25 out 2021, 12:58 - atualizado em 25 out 2021, 12:58
Roberto Campos Neto
Na semana passada, as garantias públicas de Campos Neto se chocaram com a dura realidade de Brasília às vésperas das eleições do próximo ano (Imagem: Bloomberg)

O presidente do Banco Central, Roberto Campos Neto, contava com uma certa disciplina fiscal de seus colegas no governo.

Isso, pelo menos, é o que ele disse repetidamente aos investidores nos últimos meses, enquanto crescia a ansiedade com o novo programa social prometido pelo presidente Jair Bolsonaro.

Na semana passada, as garantias públicas de Campos Neto se chocaram com a dura realidade de Brasília às vésperas das eleições do próximo ano.

Bolsonaro, desesperado por aumentar seus índices de aprovação, anunciou um programa social tão grande e amplo que desencadeou fortes perdas nos ativos brasileiros e a renúncia de membros-chave da equipe econômica, inclusive o secretário do Tesouro.

A tensa sucessão de eventos agora pressiona o próprio Campos Neto. Enquanto ele se prepara para começar a reunião de política monetária de dois dias amanhã, operadores do mercado estão olhando para o presidente do BC e demais membros do Copom como a última linha de defesa contra a inflação galopante e a turbulência cambial.

Até mesmo o ministro da Economia, Paulo Guedes, deixou claro que o fardo agora recai sobre o banco central, dizendo na sexta-feira que a autoridade monetária terá que correr mais rápido para não ficar atrás da curva.

A especulação está aumentando nos mercados de futuros de que o BC irá aumentar a taxa de juros, hoje em 6,25%, em mais de um ponto percentual na reunião desta semana. Mesmo para um banco central que ganhou a reputação de ser um dos mais hawkish do mundo após cinco altas consecutivas, isso seria um passo ousado. Seria o maior aumento de juros no Brasil em quase duas décadas.

A questão é se, em um país onde tantas coisas que estão fora do controle de Campos Neto estão dando errado, ele consegue conter a maré sozinho. O aumento das taxas de juros pode, por si só, acabar com a febre da inflação e acalmar os investidores?
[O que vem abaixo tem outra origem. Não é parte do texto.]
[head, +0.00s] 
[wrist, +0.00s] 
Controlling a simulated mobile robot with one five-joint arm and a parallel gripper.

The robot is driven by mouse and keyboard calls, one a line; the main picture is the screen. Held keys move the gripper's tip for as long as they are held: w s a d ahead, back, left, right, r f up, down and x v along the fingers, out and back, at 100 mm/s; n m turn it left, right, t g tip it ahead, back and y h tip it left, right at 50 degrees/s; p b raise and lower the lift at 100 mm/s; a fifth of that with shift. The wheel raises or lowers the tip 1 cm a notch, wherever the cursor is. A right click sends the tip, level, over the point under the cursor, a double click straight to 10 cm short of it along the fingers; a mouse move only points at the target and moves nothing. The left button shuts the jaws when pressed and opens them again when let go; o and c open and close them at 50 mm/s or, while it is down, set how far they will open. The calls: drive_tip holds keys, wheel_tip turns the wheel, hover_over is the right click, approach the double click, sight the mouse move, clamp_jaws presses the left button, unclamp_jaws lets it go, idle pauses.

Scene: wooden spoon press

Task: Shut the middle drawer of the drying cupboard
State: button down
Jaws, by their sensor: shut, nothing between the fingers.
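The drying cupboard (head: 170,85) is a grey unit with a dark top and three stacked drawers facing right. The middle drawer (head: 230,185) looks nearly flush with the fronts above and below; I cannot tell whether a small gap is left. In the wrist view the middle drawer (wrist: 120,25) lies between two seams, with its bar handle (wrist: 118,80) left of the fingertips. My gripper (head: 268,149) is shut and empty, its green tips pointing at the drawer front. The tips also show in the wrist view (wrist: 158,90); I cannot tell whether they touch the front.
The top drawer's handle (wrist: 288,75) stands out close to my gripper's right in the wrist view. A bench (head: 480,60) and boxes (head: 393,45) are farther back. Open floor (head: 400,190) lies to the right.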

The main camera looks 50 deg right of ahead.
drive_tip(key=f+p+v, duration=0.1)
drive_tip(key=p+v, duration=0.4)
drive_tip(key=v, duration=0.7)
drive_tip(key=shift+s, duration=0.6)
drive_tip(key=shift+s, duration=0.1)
“Parece muito difícil o BC alcançar a meta sem choque favorável em 2022”, disse Mauricio Oreng, economista sênior do Banco Santander Brasil. Ele prevê que a inflação, agora com uma alta anual de mais de 10%, desacelerará para 4,7% no ano que vem, antes de atingir a meta de 3,25% em 2023. Mas isso desde que as taxas de juros atinjam dois dígitos no final do ciclo. A maioria dos analistas vê a inflação em 4,4% no próximo ano.

O BC já havia se comprometido a seguir elevando a Selic ao ritmo de 1 ponto percentual até que as expectativas de inflação voltassem à meta. Mas, os economistas agora dizem que esse ritmo parece muito brando se o BC for cumprir a promessa de fazer “o que for preciso” para controlar os preços.

“Para manter o compromisso inquestionável com a meta de 2022, o BC precisa surpreender o mercado e acelerar de forma relevante o ritmo de ajuste”, disse Mariana Guarino, gestora de portfólio da Truxt Investimentos, com sede no Rio de Janeiro. Isso pode significar um aumento da taxa em até 2 pontos percentuais na quarta-feira, acrescentou ela.

A curva de juros já precifica um aumento de 174 pontos-base esta semana. Analistas de grandes bancos estrangeiros esperam uma aceleração do aperto monetário — Morgan Stanley prevê alta de 1,25 ponto percentual, enquanto JPMorgan, UBS, BNP Paribas e Barclays esperam elevação de 1,5 pp. A última vez que o Brasil viu aumentos nas taxas de tais magnitudes foi no final de 2002, um pouco antes de Luiz Inácio Lula da Silva tomar posse.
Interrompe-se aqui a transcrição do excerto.